(Robot episode rows)
▬▬▬▬▬▬▬▬▬▬

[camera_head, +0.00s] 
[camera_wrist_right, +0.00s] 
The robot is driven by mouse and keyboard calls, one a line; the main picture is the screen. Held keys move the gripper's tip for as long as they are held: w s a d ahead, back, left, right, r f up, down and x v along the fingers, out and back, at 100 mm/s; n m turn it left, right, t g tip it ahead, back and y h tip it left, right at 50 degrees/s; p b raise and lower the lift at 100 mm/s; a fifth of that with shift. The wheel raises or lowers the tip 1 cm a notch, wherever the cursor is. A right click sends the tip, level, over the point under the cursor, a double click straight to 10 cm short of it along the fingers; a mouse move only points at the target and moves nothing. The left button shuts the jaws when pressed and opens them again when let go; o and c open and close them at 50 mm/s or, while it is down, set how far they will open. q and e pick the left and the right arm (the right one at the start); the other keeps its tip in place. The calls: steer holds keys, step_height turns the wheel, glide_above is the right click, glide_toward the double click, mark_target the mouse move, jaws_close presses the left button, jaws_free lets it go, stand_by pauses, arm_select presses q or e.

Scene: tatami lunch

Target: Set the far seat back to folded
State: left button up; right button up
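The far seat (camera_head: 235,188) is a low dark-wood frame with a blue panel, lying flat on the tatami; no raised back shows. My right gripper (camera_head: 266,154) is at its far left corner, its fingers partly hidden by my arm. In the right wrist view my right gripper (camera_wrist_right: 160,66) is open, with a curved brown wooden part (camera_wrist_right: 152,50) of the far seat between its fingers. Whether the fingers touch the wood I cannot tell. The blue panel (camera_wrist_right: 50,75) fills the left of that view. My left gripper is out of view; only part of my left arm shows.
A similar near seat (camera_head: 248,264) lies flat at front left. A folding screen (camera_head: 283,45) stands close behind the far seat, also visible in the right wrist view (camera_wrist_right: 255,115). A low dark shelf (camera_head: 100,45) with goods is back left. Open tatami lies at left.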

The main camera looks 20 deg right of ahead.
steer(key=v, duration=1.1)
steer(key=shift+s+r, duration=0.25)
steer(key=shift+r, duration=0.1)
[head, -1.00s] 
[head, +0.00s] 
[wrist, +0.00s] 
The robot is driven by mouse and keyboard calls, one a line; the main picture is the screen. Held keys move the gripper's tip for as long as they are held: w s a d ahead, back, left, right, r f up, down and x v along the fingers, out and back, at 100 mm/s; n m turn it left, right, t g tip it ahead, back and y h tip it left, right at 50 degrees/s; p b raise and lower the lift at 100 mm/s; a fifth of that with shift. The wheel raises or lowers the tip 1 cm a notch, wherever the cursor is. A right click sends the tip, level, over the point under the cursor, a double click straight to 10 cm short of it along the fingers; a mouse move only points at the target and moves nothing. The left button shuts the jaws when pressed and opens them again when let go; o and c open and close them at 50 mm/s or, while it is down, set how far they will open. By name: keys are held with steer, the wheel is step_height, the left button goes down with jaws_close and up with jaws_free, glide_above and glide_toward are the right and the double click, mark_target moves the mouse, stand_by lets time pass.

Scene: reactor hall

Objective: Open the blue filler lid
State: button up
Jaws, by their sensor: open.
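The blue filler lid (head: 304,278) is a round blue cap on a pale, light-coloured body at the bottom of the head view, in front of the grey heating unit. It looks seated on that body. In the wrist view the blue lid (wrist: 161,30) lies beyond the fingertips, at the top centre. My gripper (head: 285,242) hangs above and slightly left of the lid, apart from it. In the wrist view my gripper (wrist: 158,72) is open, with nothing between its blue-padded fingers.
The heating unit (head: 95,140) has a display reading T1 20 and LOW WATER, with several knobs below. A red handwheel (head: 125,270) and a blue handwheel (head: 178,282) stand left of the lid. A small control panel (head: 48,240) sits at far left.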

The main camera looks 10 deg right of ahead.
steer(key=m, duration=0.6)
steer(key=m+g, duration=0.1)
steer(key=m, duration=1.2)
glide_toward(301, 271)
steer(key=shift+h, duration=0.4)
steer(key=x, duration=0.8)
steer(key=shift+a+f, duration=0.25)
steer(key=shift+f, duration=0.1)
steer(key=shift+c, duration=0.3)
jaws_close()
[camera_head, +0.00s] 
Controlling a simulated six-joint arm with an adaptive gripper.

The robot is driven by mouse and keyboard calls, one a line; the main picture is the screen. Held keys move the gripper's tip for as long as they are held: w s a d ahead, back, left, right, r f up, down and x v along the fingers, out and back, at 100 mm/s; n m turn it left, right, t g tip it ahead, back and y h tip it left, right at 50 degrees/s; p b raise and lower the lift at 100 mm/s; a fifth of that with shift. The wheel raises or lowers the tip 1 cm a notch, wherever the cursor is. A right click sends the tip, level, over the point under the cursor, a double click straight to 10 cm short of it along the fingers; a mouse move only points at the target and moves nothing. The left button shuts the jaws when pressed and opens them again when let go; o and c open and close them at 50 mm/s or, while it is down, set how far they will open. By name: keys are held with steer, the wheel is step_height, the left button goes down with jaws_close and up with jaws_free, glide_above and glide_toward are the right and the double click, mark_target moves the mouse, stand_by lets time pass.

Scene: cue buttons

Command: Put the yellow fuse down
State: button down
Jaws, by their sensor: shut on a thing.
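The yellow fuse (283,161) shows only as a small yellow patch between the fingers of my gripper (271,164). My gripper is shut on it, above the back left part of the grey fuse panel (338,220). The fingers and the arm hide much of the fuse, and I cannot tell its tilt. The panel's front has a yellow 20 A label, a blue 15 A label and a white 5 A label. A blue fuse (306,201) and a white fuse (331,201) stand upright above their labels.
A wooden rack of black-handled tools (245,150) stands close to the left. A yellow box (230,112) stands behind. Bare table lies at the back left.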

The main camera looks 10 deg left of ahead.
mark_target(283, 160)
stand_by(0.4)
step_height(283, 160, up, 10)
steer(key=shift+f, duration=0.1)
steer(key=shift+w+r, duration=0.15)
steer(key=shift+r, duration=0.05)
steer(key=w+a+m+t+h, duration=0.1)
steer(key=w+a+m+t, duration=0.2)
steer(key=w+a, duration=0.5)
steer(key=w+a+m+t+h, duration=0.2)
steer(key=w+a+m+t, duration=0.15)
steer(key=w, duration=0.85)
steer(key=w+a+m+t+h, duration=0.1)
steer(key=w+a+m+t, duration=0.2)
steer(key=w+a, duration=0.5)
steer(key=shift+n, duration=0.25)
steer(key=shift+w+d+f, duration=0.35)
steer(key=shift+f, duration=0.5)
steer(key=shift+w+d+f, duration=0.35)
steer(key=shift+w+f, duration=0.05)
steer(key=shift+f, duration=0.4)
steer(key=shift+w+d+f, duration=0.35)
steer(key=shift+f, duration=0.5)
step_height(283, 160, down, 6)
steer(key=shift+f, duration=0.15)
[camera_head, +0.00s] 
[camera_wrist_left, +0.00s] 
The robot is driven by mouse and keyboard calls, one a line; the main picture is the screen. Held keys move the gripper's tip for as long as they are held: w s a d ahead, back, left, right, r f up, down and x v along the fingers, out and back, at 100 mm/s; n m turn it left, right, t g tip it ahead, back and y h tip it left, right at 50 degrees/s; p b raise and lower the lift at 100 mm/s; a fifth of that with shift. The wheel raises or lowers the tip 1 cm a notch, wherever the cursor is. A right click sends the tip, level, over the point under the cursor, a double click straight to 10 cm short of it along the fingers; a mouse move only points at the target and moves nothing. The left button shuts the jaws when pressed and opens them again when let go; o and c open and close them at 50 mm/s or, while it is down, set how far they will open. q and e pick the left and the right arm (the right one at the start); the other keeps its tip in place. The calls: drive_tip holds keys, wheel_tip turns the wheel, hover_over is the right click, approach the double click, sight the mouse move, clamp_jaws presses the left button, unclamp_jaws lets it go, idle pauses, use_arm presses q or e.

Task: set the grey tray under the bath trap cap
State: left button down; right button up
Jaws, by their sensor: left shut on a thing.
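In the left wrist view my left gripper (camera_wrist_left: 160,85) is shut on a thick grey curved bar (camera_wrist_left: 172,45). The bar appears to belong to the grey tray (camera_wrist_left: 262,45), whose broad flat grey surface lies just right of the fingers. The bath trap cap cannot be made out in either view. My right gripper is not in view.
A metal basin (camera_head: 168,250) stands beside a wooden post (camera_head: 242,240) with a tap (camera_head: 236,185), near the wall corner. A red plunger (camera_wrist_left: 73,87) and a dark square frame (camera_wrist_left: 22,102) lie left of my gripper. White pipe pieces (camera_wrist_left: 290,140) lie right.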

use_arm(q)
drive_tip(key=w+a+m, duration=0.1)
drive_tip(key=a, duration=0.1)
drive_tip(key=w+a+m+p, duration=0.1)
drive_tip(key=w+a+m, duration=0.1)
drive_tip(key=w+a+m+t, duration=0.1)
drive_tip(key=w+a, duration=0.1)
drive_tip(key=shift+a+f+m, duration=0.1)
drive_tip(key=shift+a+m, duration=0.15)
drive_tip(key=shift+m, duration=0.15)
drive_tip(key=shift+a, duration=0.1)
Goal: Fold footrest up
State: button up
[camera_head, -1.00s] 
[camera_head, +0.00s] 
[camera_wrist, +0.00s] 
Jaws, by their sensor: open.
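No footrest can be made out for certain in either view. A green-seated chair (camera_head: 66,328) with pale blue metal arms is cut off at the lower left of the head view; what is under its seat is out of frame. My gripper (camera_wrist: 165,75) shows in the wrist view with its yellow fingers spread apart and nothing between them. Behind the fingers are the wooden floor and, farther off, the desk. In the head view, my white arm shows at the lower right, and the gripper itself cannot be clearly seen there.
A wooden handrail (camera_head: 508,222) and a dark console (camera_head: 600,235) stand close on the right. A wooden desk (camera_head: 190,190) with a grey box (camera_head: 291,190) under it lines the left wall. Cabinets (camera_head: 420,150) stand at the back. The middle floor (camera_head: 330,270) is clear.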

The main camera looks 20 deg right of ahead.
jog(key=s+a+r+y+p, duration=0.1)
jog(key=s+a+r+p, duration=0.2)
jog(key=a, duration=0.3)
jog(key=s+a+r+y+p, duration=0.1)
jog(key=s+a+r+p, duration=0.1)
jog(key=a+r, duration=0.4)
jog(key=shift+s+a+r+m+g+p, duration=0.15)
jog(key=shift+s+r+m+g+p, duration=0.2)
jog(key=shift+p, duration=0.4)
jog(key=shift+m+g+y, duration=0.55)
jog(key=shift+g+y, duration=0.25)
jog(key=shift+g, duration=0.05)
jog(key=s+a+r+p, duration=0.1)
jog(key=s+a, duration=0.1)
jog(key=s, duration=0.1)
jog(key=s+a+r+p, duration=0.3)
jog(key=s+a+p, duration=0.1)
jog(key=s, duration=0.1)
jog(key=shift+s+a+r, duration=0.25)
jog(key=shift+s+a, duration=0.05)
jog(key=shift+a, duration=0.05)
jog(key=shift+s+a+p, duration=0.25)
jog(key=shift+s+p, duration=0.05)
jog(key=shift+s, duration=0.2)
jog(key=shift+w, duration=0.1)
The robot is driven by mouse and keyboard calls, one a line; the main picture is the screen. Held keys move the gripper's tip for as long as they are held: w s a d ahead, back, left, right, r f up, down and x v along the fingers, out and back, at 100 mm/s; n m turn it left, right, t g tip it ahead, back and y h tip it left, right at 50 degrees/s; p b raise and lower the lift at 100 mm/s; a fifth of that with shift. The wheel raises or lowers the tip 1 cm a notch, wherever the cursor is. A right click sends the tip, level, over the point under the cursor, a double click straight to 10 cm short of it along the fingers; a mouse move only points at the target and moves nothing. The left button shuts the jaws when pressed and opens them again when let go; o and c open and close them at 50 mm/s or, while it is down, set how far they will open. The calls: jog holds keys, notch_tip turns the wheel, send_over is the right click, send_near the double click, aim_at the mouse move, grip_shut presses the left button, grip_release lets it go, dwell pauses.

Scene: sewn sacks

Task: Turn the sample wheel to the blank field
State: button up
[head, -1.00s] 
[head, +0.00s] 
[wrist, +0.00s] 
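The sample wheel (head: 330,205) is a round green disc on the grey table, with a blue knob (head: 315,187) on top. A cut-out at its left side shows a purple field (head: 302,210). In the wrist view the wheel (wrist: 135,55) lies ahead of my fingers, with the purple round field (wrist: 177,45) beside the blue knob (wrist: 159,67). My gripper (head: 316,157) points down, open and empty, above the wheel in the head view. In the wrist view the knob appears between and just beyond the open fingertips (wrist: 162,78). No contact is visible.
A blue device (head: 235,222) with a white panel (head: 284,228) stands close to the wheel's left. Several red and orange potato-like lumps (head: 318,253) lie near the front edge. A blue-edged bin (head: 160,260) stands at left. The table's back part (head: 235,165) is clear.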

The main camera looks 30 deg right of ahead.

▬▬▬▬▬▬▬▬▬▬

> **Written request**:
Copy each line of the data above that holds "Task".

> **Complete answer**:
Task: set the grey tray under the bath trap cap
Task: Turn the sample wheel to the blank field

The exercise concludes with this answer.